We are cautioned to not allow our desire for effectiveness to be greater than our desire to be holy.
If you challenge merely effective leaders by the standards of holiness, you won’t be well received.
Value spiritual formation above successful management; it might get you killed.

1 Kings – David Jeremiah (Understanding the 66 Books of the Bible)

Key thought: The decline of Israel during and after the days of Solomon warns us of the dangers of complacency, but also teaches us to practice the boldness of Elijah.

Key Verse: “Keep the charge of the Lord your God: to walk in His ways, to keep His statutes, His commandments, His judgments, and His testimonies, as it is written in the Law of Moses, that you may prosper in all that you do and wherever you turn.” 1st Kings 2:3

Key Action: We must be as cautious in times of prosperity as in times of peril, lest we relax our guard as Solomon did and allow our spiritual passion to grow lukewarm.

1 Kings (How to Lose a Kingdom) – Ray Stedman

It is the secret of learning to be submissive to the authority and dominion of God in your own life.
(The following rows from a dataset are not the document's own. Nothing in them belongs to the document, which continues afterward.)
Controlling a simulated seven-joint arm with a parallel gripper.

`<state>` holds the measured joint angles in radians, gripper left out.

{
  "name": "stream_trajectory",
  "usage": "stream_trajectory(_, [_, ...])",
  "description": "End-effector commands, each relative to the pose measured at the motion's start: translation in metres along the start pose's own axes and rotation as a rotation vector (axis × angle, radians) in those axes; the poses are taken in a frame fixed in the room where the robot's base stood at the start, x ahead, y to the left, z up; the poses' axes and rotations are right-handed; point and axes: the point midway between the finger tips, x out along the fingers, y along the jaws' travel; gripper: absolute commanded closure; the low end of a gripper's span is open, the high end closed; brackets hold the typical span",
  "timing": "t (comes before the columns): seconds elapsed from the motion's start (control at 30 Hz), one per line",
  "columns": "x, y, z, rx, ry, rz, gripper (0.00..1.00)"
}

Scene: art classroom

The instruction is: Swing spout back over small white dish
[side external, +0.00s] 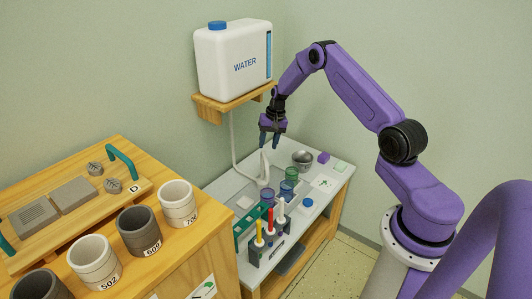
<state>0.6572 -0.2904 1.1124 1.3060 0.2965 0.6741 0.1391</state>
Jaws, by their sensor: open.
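The spout (263,165) is a slim white form standing at the back of the grey work table (225,188), with a white hose leading down to it from the water tank. My gripper (270,143) is open, pointing down, just above the spout's upper end. I cannot tell whether the fingers touch it. A small white dish (245,202) appears to lie on the table to the left and front of the spout; it is small and its shape is unclear. Which way the spout's outlet points is hard to tell.
A white water tank (232,62) sits on a wooden shelf above. A metal bowl (302,157), coloured cups (291,174) and a rack of bright-handled tools (262,243) crowd the table. A wooden cabinet (190,250) with labelled pots stands at the left.

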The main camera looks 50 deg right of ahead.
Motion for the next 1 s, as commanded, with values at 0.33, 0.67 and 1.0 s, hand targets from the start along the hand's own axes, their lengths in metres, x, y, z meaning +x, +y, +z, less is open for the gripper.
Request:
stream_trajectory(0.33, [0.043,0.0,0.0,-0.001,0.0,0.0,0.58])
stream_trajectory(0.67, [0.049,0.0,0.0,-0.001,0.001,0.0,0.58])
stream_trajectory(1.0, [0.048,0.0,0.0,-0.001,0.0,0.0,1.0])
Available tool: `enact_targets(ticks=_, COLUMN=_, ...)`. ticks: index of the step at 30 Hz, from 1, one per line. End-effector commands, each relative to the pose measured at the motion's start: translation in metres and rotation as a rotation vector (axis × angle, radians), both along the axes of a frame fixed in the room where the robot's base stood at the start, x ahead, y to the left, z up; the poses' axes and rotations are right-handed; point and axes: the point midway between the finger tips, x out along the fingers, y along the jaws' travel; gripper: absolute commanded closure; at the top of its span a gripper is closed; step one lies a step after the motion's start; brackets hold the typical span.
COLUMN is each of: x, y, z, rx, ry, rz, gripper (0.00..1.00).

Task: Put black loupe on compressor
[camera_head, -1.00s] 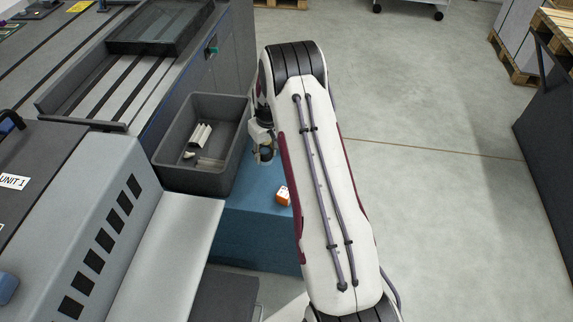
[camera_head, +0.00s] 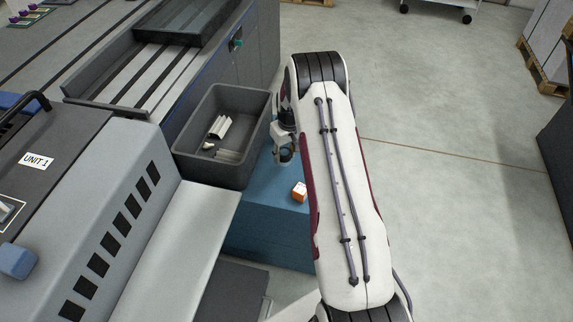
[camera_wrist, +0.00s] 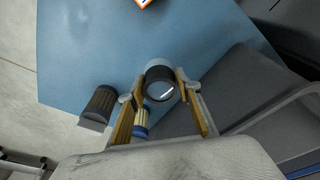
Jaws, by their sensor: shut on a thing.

It is the king that is the important one – for as the king goes, so goes the nation. In your life your will is king. What your will allows to enter in to control your life, determines how the kingdom of your life goes.

Solomon follows in the footsteps of his father, David. Nevertheless, he does two little things – which seem to be very small, trivial matters – that ultimately overthrow his kingdom:

  1. He makes an alliance with the daughter of Pharaoh, the King of Egypt, (which always pictures the world) and brings her into the central life of the nation of Israel; here an alliance is made with the world.
  2. Then he also worships at the high places. He was offering sacrifices to God, but on pagan altars. Even though David fell into the black sins of murder and adultery, nevertheless, in the inner sanctum of his heart there was a deep and abiding commitment to the will of God and a hungering after the person of God. But this is lacking in Solomon, and this is the first indication that something is wrong in his life.

Solomon, in a marvelous passage, asks not for riches or for honor, but for wisdom.

A kingdom is orderly. God is not the author of confusion for he does things decently and in order.

Now King Solomon loved many foreign women: the daughter of Pharaoh, and Moabite, Ammonite, Edomite, Sidonian, and Hittite women, from the nations concerning which the
Lord had said to the people of Israel, “You shall not enter into marriage with them, …Solomon clung to these in love ,,, and his wives turned away his heart.

The first step in moral decline always begins with your emotions.

Following this is the unusual account of Elijah’s fear of Jezebel. I am always amused by this.

Here is this fearless prophet, this rugged man of God who has faced four hundred priests alone on top of the mountain, now running in terror from one angry woman. God
deals with him in wondrous grace:
God teaches him the greatest secret that Elijah ever learned – that God does not always move through earthquake, fire, and thunder – but many times through the still, small voice of a changed conscience.

Your dethronement, your moving back into the slavery and bondage of the flesh and the devil, will come only as you permit some rival worship to enter into your heart and dethrone God. When your emotions become attached to some place that is a rival to the worship of God, then the kingdom’s days are numbered.
Prayer:
Our Father, we pray that we may learn the great lesson of this book for our own hearts
– “that out of the heart flow the springs of life.” As we watch that central place of desire, we learn to know what we want most of all in life. Lord, whom have we in heaven besides thee and who on earth do we desire more than thee? We pray that we may answer this question in the loneliness of our hearts before thee. In Christ’s name, Amen.